— START OF Dataset records —

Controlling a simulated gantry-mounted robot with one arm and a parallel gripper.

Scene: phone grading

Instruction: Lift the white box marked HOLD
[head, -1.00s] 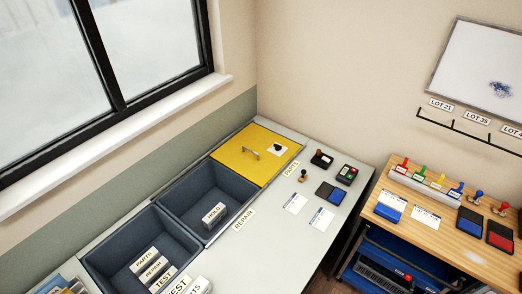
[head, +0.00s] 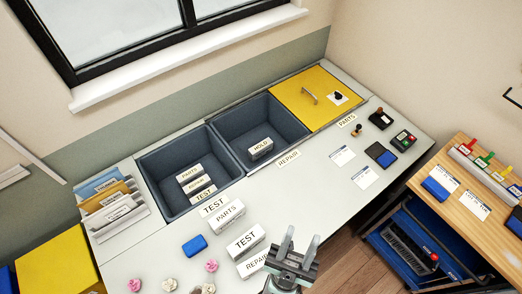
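The white box marked HOLD (head: 260,149) lies in the REPAIR bin (head: 237,119), a dark grey sunken bin in the middle of the bench, near the bin's front wall. My gripper (head: 287,241) is at the bottom of the head view, its two fingers pointing up in the picture with a gap between them. It looks open and empty, near the bench's front edge beside the box marked REPAIR. It is well apart from the HOLD box.
Several white boxes marked TEST (head: 246,240), PARTS (head: 227,216) and REPAIR (head: 254,263) stand on the bench. Another bin (head: 147,165) holds several boxes. A yellow lid (head: 291,100) covers the third. Stamps and pads occupy the right; a blue block (head: 194,246) is front left.

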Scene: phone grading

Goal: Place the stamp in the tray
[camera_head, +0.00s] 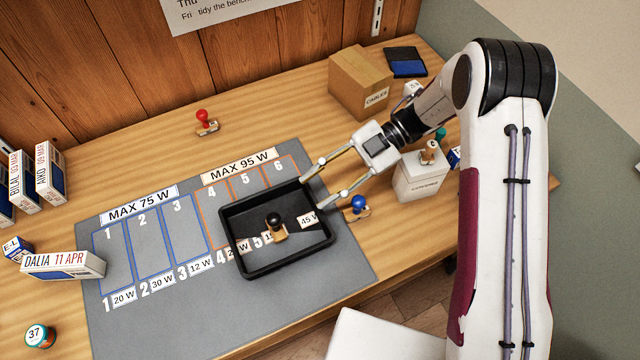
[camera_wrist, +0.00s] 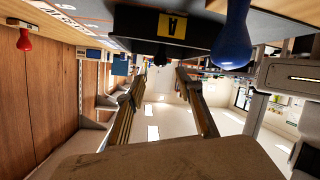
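A stamp with a black handle (camera_head: 275,221) and a pale wooden base stands upright inside the black tray (camera_head: 240,268). The tray lies on the grey mat and also shows in the wrist view (camera_wrist: 135,25), with a yellow "A" label. My gripper (camera_head: 314,192) is open, its fingers spread near the tray's right rear corner; I see nothing held between them in the wrist view (camera_wrist: 161,72). A blue-handled stamp (camera_head: 358,204) stands outside the tray, just right of it; its handle is close in the wrist view (camera_wrist: 232,40). A red-handled stamp (camera_head: 203,117) stands at the back.
The grey mat (camera_head: 110,325) has numbered slots, partly covered by the tray. A cardboard box (camera_head: 355,78) and a dark blue pad (camera_head: 405,62) are at the back right. A white box (camera_head: 420,180) with stamps on top stands right. Phone boxes (camera_head: 62,264) are left.

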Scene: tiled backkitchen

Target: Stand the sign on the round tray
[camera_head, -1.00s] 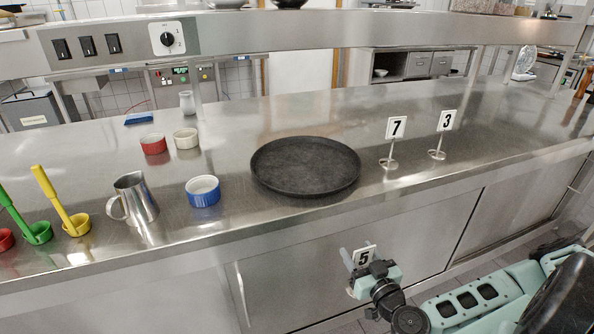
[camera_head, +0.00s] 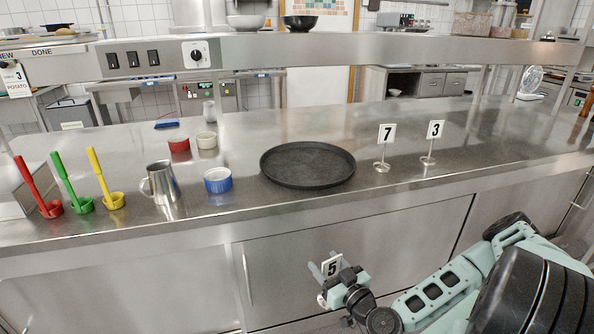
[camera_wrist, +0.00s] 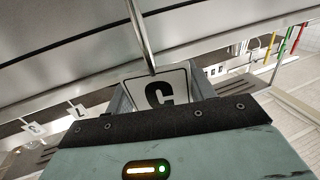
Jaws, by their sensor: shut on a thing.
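The round black tray (camera_head: 308,165) lies flat and empty on the steel counter, above and behind my gripper in the picture.
Signs 7 (camera_head: 386,135) and 3 (camera_head: 434,131) stand right of the tray. A blue ramekin (camera_head: 218,181), a steel jug (camera_head: 161,183), and red and cream ramekins are left of it. The overhead shelf (camera_head: 300,48) spans the counter. The counter's front edge (camera_head: 300,212) lies between gripper and tray.

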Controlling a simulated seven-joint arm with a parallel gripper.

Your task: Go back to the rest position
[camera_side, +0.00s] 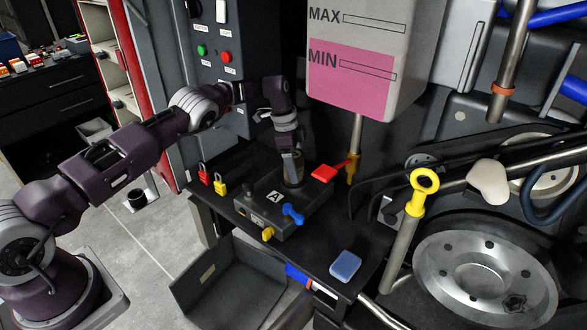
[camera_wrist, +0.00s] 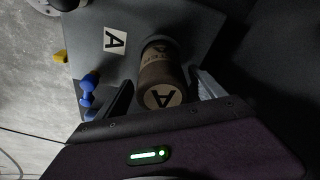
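A brown cylinder (camera_wrist: 162,78) with an "A" on its end stands on the dark block (camera_side: 270,197), which has its own "A" label. In the side view the cylinder (camera_side: 292,172) is upright on the block's back right part, directly below my gripper (camera_side: 291,155). In the wrist view my gripper (camera_wrist: 165,88) has one finger on each side of the cylinder, with narrow gaps visible, so it looks open around it. The cylinder's lower end and seat are hidden.
A red lever (camera_side: 328,172) and the MIN/MAX tank (camera_side: 358,60) are close on the right. Red (camera_side: 204,174) and yellow (camera_side: 220,187) padlocks stand left of the block; a blue valve handle (camera_side: 292,214) is in front. A blue sponge-like pad (camera_side: 345,265) lies front right.

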— END OF Dataset records —

Written exercise: Print the data above verbatim from the first line through the line holding "[head, -1.00s]", leaving every picture out.

Output:
Controlling a simulated gantry-mounted robot with one arm and a parallel gripper.

Scene: phone grading

Instruction: Lift the white box marked HOLD
[head, -1.00s] 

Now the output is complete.